Of course, teachers have to understand there is a huge knowledge base on this topic that’s been around for more than five decades, so that means they’ve got to learn something about the phonological, syntactical, semantic, and pragmatic features of African American Language, which requires ongoing professional development, either individually or in school. A recent piece that I wrote with Mary Earick and Tambra Jackson in Theory into Practice includes other recommendations for teachers: to understand how to teach about and honor code meshing, how to engage African American speakers in critical dialogue about African American Language, and provide tools and avenues for dismantling anti-Black linguicism. Also routinely including high-quality AAL texts, providing accurate historical and contemporary accounts of Black culture, because culture and language go hand in hand, and promoting the use of African American Language in the classroom because African American speakers are often disciplined for using features of AAL, such as signifying and tonal semantics.
Importantly, educators are going to have to think about how they can use more culturally relevant assessment measures. This requires understanding issues of validity, you know, whether or not the assessment measures being used are valid for the students, and simple things like, what is considered a miscue. We know that Patricia Cunningham and others found that children who speak with what she refers to as a dialect are more likely to be “corrected” than kids who are perceived as not having a dialect, which is biased.
GB: Orlando Taylor identified five different kinds of biases related to African American Language speakers: situational bias, linguistic bias, communicative style bias, cognitive style bias, and interpretation bias. These are all things that affect how AAL speakers are assessed. Situational bias is a mismatch between the test taker and the tester, in terms of the social rules of language interaction. Rules such as, Who can speak to whom? And how do you appropriately get
what you want to get in a setting? What kind of language behaviors are you looking for? So, for example, if students are silent, because the language style is different, that’s interpreted as they have a deficiency or pathology. In terms of communication style bias, there are a lot of the styles that are privileged on assessments and require a lot of verbosity and stating things that are obvious, as noted in some of the earlier work by people like Shirley Brice Heath. Kids were being asked questions that were different kinds of communication styles, like, what colors is the sky? Well, the kids don’t answer because they’re thinking, “Why you asking me a question you already know the answer to?” That’s not their communication style; they may use an episodic-centered approach versus topic-centered. Orlando Taylor also talks about cognitive style biases that relate to African American Language speakers. AAL speakers tend to be more relational, and a lot of assessments privilege the “analytic.” I’m putting up quotes, because relational is analytic too, right? He also talks about linguistic bias, and an example of making phonological distinctions between pairs of words on auditory tests. So being able to distinguish between pen and pin. You know, those things are going to be marked wrong, because in AAL, there’s no distinction made between those words. Then you have situational bias, which would be comparing African American Language speakers’ answers to those who are not AAL speakers, and that’s problematic.

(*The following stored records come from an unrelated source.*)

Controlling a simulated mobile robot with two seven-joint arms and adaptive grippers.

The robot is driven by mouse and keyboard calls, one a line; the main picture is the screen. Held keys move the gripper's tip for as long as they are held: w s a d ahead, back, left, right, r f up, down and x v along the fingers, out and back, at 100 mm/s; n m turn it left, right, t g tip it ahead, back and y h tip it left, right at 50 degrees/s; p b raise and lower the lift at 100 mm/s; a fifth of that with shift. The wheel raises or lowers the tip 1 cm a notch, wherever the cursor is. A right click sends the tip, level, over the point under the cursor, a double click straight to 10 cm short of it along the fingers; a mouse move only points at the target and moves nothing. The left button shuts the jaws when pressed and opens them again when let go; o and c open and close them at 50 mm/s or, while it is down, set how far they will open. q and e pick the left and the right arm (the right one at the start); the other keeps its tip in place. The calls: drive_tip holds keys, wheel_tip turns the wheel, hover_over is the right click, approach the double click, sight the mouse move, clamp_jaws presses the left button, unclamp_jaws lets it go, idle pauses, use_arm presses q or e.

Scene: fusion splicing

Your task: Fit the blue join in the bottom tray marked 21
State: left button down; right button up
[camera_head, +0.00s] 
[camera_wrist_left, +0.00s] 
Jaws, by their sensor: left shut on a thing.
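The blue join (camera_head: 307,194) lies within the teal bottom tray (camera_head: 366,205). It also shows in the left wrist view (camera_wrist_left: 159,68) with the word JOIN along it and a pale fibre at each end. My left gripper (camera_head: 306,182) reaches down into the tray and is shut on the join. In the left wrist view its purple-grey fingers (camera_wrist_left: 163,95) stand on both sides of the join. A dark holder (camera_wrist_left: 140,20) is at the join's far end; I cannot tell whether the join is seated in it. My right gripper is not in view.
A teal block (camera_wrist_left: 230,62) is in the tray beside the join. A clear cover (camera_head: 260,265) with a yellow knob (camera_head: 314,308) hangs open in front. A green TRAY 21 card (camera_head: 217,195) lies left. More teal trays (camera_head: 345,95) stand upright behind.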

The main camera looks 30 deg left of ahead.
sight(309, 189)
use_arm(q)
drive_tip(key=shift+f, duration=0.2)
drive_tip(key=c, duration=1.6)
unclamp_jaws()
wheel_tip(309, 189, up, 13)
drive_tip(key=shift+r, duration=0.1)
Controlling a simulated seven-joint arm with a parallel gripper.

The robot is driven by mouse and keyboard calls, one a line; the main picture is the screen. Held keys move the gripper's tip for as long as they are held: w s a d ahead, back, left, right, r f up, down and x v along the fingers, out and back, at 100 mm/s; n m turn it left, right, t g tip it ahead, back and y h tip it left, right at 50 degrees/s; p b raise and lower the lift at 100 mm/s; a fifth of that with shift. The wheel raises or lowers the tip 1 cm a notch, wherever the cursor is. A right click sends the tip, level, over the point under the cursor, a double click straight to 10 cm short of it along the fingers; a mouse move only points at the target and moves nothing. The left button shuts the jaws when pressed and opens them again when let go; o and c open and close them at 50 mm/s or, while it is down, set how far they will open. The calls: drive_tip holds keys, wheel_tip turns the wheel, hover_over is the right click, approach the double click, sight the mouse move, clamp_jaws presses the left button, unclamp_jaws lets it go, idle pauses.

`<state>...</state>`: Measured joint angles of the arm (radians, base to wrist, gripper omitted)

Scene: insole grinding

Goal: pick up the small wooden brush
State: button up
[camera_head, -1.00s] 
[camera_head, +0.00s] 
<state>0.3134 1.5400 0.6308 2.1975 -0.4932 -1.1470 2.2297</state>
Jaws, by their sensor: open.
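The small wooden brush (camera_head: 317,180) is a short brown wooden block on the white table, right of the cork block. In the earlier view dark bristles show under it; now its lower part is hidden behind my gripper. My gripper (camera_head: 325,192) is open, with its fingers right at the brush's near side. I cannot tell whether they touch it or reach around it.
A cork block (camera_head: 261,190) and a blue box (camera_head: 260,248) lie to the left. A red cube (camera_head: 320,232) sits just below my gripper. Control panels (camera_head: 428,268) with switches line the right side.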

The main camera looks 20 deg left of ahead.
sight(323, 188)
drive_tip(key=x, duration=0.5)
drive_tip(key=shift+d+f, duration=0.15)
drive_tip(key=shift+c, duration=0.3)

Mary Rhodes Hoover talked about things like lexical biases that we see. How simple things such as how students interpret the test item because they have different lexicons. So if you ask students things like, “Can you point to a picture of a toboggan?”, if they don’t know toboggan, then they would not be able to point to it. It’s not that they can’t read or they can’t learn new words, it’s just not one of the words in their lexicons. She uses a really good example of a test question with four choices. The question goes, “If a person does something against the law, he is an (a) ambassador, (b) official, (c) offender, (d) officer,” so you already know where I’m going with that one, right? For many African American students, they’ve witnessed incidents of police brutality, they’re going to choose officer. They’re not going to choose offender or any of those other things. So those are things that teachers have to know how to think about, and you have to know in order to teach well.
“Radical self-work” is a necessary first step to engage in linguistics justice work.
ABB: You took us to church, Dr. Boutte; thank you so much. I’ll just briefly add to that. Teachers have to begin with themselves. There’s some work you have to do in order to be the kind of teacher that Dr. Boutte just pointed out. So with the example of the Black educator who corrected the Black Language of her potential husband, she had to go through a process of unlearning in order to get to do the kind of work that she’s doing now, right? In my own work, I always think about educators who often want to fix Black kids to make us accommodate white supremacy and anti-Black linguistic racism without thinking about, “What’s the work I need to do as the educator in order to work with Black children?”
Number one, we have to admit that we are all socialized into an anti-Black, white supremacist society; and you have to admit that it is going to show up in everything you do. If you went through a teacher education system like I did, it was a white supremacist system and we have to work to unlearn and dismantle those structures. So I always say to educators, what is the first thing you can do? I talk about Antiracist Black Language Pedagogy in my book, but you can’t do that without doing your own work. So I’ve been calling it “the radical self-work.” The radical self-work and positionality asks questions like, “How can I do the radical self-work that’s necessary to help me see the ways I’m complicit to anti-Black linguistic racism?” We know the system exists, but you have to understand how you’re part of it. So how can you work against your own assumptions that maintain that Black students are linguistically and morally inferior, and that their language practices reflect incompetence or a lack of intelligence? Who am I to tell a Black student that they don’t have the right to their own language? Language is humanity. So when you are telling people they can’t use their language, you’re policing them, you’re policing their humanity. Every person, every human being should be extended the right to their language, and to try to take that away and eradicate it from a young child, it’s inhumane. It’s dehumanizing to anyone. What’s your self-work with respect to your own identities? Your racial identity? If you don’t identify as Black, then your ethnic identity, but that’s also your linguistic identity. We have to think about how class impacts the way we see things, right? We all have work to do and we have to think about those types of structures, those types of identities that may play out in what happens in your classroom in order to engage in antiracist work.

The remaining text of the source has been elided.